Conseil bienveillant de femme senior à ces femmes de valeur: ne sacrifiez pas tout à une ambition de carrière, faites coïncider agenda personnel et agenda collectif, veillez avant d’accepter un poste d’avoir les moyens de réaliser la mission dont l’autonomie et la confiance.Soyez exigeante plutôt que reconnaissante d’être nommée et ne vous souciez pas d’être là parce que vous êtes une femme ! Ce sujet interpelle le système et concerne pas que les femmes loin de là !

Que nous raconte cette enquête ?

L’histoire d’une interpellation de fond sur le sens, sans doute largement accélérée par la pandémie et la crise et qui semble conduire  des femmes (comme le font les jeunes) à renoncer, non à leurs ambitions (au sens de leur idéal) mais au système classique. C’est de celà dont elles parlent dans l’enquête! Il y a 10 ans je me battais aux cotés de Marie Jo Zimmermann pour que la loi Copé/Zimmermann déploie tous ses effets et la formation Women Board Ready est une des actions que j’ai pu mener pour ce faire. Aujourd’hui certaines semblent chercher autre chose et notre collectif WBR peut jouer un rôle pour documenter ce phénomène de société qui interpelle les entreprises, prises au dépourvu face à des refus.

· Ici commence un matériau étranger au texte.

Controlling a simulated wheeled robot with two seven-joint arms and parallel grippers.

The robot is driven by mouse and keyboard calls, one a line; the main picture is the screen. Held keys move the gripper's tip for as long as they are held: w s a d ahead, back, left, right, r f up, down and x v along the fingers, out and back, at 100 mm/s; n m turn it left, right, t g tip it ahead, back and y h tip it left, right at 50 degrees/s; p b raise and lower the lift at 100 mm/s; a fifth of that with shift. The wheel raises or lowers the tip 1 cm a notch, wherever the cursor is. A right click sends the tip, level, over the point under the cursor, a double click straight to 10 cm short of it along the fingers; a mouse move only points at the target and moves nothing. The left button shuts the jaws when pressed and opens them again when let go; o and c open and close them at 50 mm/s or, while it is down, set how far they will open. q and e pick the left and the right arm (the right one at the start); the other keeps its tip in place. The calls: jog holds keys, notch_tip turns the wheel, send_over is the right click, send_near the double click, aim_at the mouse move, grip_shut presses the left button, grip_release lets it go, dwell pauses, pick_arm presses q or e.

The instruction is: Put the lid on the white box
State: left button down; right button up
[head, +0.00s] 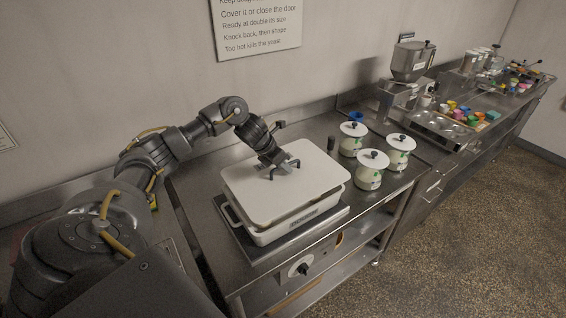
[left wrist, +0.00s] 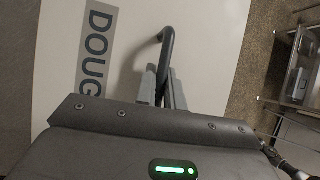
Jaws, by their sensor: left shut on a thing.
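The white lid (head: 310,168) is a flat rounded rectangle over the white box (head: 285,231), which stands on the steel bench. My left gripper (head: 283,168) is shut on the lid's dark handle near the lid's middle. The left wrist view shows the bent handle (left wrist: 167,45) between the fingers (left wrist: 163,92), with the lid's pale top and a grey label reading "DOUG" beside it. The box's near wall and a side handle show below the lid. I cannot tell whether the lid touches the box rim all round. My right gripper is not in view.
The box is on a dark flat plate (head: 258,254) on the bench. Several white lidded pots, one of them the front pot (head: 370,172), stand right of it. A steel hopper machine (head: 412,62) and colourful small items (head: 460,112) are farther right.

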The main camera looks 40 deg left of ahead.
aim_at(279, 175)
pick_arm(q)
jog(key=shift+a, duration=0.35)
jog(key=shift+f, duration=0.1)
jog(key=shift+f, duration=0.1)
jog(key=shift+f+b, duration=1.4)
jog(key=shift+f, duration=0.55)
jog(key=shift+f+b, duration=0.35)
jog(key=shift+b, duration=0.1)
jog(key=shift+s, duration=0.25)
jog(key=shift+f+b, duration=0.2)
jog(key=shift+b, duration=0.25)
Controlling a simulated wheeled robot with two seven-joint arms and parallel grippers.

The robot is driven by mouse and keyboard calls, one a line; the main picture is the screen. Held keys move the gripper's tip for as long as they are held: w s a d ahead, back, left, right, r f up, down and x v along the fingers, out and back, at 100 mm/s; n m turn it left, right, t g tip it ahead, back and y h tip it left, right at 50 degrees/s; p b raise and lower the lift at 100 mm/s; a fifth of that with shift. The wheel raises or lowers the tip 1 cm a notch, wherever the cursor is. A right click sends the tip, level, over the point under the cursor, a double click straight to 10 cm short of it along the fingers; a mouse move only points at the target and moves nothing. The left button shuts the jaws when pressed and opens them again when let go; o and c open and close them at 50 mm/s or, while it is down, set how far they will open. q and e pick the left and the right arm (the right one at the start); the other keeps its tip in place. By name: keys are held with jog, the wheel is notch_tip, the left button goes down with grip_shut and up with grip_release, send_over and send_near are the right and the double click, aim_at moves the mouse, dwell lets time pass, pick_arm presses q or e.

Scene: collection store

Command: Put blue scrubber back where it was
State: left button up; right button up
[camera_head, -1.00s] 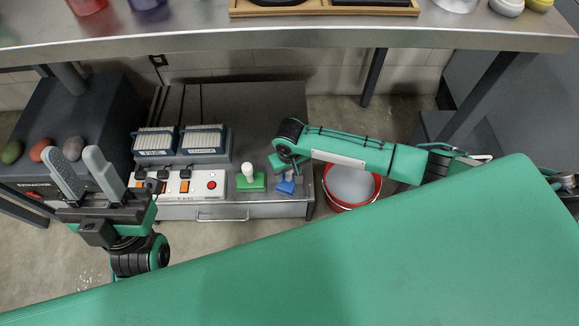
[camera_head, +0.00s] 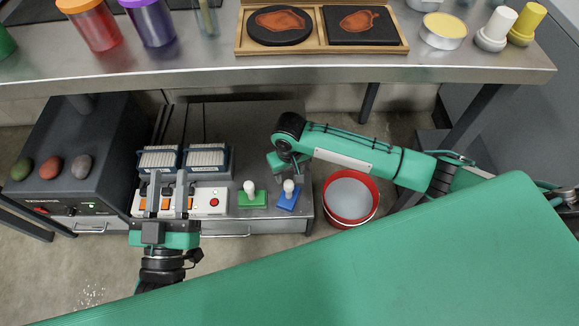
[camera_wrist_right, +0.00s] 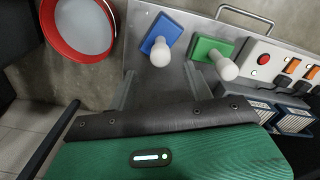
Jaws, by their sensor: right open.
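The blue scrubber (camera_head: 287,203), a blue block with a white knob, stands knob up on the low grey cabinet top (camera_head: 262,160). The green scrubber (camera_head: 253,201) stands just left of it. In the right wrist view the blue scrubber (camera_wrist_right: 156,27) lies beyond the finger gap, apart from the fingers. My right gripper (camera_wrist_right: 162,72) is open and empty; in the head view its fingers are mostly hidden by its arm. My left gripper (camera_head: 168,182) is open and empty, over the white switch panel (camera_head: 212,202).
A red bucket (camera_head: 351,198) stands on the floor right of the cabinet. Two slotted racks (camera_head: 204,160) stand behind the switch panel. A dark box (camera_head: 85,160) with three egg-shaped stones is at left. A metal shelf (camera_head: 330,66) with jars and a wooden tray (camera_head: 322,46) spans above.

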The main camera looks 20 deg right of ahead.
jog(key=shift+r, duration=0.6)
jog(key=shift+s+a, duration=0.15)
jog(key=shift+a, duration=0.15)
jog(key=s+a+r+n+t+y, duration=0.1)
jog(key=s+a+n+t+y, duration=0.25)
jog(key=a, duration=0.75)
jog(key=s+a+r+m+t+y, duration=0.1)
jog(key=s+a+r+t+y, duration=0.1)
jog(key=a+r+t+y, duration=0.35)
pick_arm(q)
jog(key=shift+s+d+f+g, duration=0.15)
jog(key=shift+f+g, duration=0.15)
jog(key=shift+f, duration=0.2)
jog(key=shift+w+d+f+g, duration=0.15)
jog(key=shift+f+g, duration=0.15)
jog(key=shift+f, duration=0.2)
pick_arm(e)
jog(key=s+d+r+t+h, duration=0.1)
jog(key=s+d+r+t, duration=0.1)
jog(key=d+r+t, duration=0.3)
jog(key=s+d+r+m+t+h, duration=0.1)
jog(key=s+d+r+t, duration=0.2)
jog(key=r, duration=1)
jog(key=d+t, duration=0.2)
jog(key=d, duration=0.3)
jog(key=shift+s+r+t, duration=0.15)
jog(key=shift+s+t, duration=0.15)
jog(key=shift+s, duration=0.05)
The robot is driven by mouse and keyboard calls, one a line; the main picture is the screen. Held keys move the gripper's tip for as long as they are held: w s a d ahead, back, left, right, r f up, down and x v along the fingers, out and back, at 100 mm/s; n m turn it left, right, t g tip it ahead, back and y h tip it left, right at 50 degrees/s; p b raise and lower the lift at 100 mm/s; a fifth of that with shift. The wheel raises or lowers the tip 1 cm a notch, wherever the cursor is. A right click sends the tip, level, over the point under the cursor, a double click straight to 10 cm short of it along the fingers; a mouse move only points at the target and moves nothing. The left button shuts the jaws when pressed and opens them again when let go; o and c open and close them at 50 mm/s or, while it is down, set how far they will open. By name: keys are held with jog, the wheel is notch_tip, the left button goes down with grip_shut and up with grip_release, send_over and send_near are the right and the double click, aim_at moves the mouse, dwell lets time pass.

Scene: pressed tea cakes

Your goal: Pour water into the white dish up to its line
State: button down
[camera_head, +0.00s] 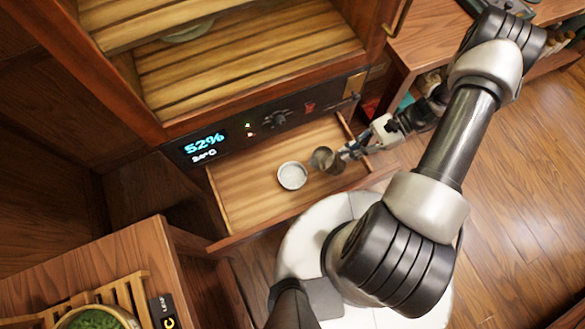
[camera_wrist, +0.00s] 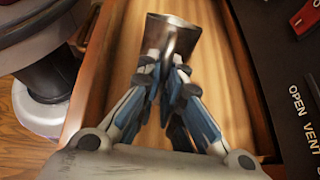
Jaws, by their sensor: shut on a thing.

Quels RESULTATS? Quelques slides du PPT en teaser

Enquete pas de cote des dirigeantes menée au sein du collectif des Women board ready ESSEC
De l’étude Femmes et Pouvoir 2011 à l’étude Femmes et pas de côté 2021
Le défi de la féminisation des instances de direction

MON TRAVAIL ET MOI

L’activité professionnelle comme réalisation

Il m’est arrivé de dire non mais aussi OUI 🙂

Il n’y a pas tant de refus de promotions que çà globalement: 19% (toujours trop certes) mais ce qui interpelle, c’est que nombre de demandes de changement de postes (81%) semblent se heurter au mur et on atteint 44% de refus de nomination à des fonction executive – celles qui nous intéressent relativement à la loi Rixain!

Pourquoi un refus lorsqu’elles en décident ainsi?

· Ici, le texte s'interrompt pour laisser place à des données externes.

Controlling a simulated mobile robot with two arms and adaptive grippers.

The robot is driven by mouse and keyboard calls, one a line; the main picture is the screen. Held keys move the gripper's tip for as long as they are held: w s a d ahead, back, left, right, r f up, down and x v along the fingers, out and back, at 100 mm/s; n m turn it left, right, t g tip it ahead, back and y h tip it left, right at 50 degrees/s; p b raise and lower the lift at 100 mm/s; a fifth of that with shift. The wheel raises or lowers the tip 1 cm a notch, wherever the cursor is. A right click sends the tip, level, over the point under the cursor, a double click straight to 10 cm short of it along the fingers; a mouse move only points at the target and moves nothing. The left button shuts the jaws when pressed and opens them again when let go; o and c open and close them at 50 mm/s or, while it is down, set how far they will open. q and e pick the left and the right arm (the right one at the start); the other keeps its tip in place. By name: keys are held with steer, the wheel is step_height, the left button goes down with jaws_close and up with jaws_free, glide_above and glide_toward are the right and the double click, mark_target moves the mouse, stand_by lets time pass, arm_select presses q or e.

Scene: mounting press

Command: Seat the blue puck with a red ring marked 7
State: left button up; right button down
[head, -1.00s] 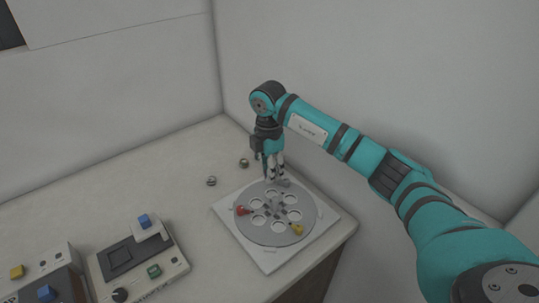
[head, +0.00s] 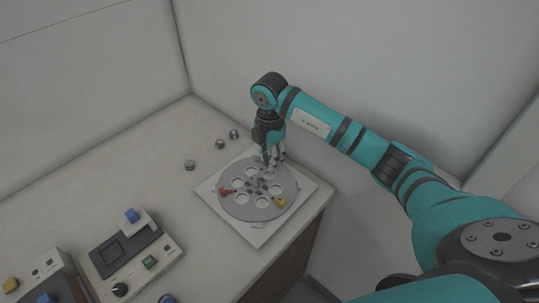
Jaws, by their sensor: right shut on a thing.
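My right gripper (head: 273,162) points down at the far edge of a round grey plate (head: 240,209) with several round holes. Its fingers are shut on a small thing that they mostly hide; I cannot tell its colour or marking. The plate lies on a white square base (head: 249,235). A red piece (head: 225,191) sits on the plate's left side and a yellow piece (head: 281,203) at its front right. I cannot make out a blue puck with a red ring or a 7. My left gripper is not in view.
Three small dark round pieces (head: 190,165) (head: 219,144) (head: 234,134) stand on the table behind and left of the base. A control box (head: 130,258) with a blue-topped part stands at the front left. The table's left middle is clear; walls close in behind.

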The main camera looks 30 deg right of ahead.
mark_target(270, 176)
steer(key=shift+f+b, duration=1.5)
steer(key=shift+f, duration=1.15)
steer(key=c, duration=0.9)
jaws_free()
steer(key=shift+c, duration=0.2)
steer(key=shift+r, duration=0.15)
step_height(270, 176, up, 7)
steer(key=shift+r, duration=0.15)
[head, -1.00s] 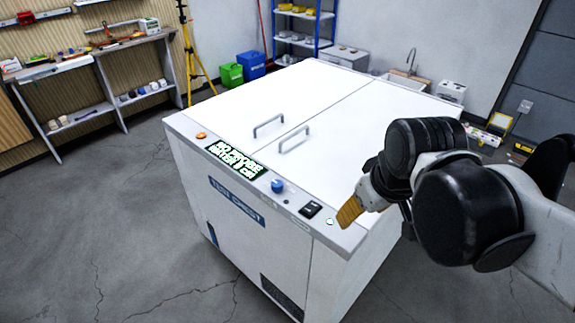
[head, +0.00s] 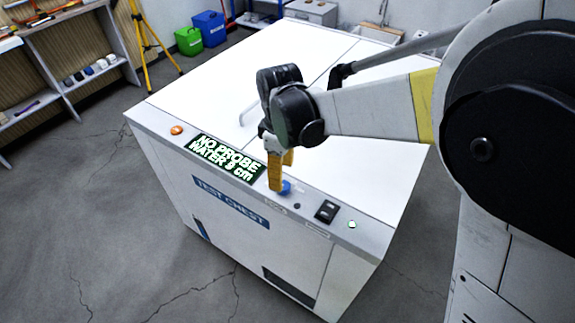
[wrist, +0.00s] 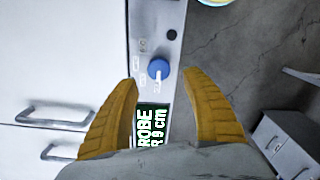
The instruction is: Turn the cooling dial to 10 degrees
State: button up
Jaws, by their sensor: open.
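The blue cooling dial (head: 284,187) sits on the front control strip of the white test chest (head: 180,100), right of the display. In the wrist view the dial (wrist: 158,69) lies ahead of the fingertips, between their lines. My gripper (head: 281,178) points down at the dial, and its yellow fingers partly cover it in the head view. In the wrist view my gripper (wrist: 163,88) is open with nothing between the fingers. I cannot tell whether a finger touches the dial. The green display (head: 226,158) reads "NO PROBE" and "WATER 9 cm". The dial's setting is too small to read.
A black rocker switch (head: 326,211) and a small lit button (head: 351,225) are right of the dial. An orange button (head: 177,130) is at the strip's left end. Lid handles (wrist: 55,115) stand up behind the strip. The floor in front is clear.

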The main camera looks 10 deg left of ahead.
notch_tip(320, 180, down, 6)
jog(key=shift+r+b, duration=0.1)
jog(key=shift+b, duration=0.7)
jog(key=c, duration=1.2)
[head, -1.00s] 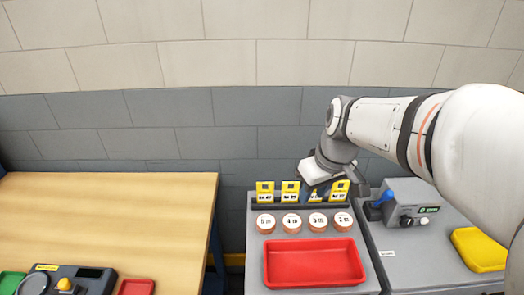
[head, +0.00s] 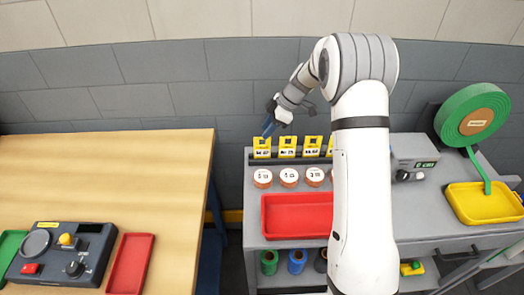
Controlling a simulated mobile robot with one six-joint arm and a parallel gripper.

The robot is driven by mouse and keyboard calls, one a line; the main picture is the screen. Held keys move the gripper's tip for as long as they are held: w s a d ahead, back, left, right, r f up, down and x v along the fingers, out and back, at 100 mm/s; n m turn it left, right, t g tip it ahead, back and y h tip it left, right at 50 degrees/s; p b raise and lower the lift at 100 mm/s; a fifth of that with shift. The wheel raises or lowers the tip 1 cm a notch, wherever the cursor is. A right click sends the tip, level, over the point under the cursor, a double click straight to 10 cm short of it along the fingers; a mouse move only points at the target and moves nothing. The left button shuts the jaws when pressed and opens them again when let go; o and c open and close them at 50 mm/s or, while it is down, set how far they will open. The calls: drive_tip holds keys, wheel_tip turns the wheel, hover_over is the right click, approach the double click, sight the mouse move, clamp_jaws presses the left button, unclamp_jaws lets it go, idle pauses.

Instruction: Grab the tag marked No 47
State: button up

Évidemment des raisons de famille et personnelles sont évoquées mais ce ne sont pas les motivations majoritaires…

Attardons nous un instant : j’avais un autre projet de vie 56% ; Syndrome de l’imposteur 36% ; Anticipation d’une charge de travail supplémentaire 28% ; Problèmes de Santé – 1 sur 5 (19%) c’est beaucoup) – Vie de famille: 44%.

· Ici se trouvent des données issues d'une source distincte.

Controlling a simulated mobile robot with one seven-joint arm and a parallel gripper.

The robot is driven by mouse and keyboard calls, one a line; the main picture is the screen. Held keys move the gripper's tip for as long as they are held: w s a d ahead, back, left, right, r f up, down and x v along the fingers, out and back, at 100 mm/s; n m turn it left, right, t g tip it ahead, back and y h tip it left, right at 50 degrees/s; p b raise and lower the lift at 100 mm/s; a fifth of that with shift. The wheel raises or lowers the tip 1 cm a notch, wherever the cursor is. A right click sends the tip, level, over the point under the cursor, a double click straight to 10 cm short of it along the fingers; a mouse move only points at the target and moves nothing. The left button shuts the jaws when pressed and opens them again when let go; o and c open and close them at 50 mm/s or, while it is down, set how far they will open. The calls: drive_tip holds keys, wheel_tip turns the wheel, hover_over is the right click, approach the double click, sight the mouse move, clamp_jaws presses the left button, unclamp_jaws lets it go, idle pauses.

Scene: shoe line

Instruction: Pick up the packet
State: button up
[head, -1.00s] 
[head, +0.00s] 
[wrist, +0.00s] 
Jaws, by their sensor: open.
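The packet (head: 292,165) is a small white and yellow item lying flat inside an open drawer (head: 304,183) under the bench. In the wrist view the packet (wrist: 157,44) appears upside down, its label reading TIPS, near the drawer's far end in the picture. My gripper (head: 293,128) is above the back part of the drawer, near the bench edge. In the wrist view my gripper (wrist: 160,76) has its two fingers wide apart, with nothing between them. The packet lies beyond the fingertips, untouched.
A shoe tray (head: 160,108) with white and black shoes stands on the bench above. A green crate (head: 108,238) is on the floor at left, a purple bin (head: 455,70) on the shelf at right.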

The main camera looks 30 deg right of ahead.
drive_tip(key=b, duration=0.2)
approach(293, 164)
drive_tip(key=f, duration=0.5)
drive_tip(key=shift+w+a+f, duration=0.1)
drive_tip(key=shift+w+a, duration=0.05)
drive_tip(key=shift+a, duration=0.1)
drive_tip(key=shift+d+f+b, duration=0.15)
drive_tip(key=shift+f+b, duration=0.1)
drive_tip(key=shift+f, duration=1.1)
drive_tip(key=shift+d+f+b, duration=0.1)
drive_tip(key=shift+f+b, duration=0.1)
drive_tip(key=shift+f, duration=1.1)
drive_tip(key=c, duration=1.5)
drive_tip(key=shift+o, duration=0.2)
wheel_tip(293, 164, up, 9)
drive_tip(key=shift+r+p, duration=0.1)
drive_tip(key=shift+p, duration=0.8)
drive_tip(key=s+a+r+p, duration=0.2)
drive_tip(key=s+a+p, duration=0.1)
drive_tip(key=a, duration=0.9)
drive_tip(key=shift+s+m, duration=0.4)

La difficulté à accepter une mobilité géographique est notamment citée à 73%. Petit rappel : pour accéder à une fonction de dirigeante, cette expérience « ailleurs » a une importance. La question de la double carrière du couple interfère donc directement ici et une demande d’accompagnement par l’entreprise de l’expatriation proposée est clairement exprimée dans la suite de l’enquête.

Ce sont les raisons liées à un choc de valeurs qui interpellent et que nous avons souhaité mettre en avant. Motivations prégnantes peut être plus inattendues, tant les médias évoquent régulièrement les questions d’articulation carrière/ vie de famille et moins celles-ci:

Choc de valeurs

Alors que faut il modifier en priorité ? BAGUETTE MAGIQUE

C’est une combinaison de demandes relative aux valeurs réellement mises en œuvre, à une politique d’accompagnement tout au long du parcours professionnel qui est mise en exergue dans les commentaires libres. L’équilibre des temps de vie et l’égalité de rémunération y sont aussi exprimés comme des pré-requis.

La recherche de sens 

On a pour finir cherche à tester leur sentiment sur la cohérence entre le discours et l’attitude de l’entreprise au travers de 3 questions ouvertes.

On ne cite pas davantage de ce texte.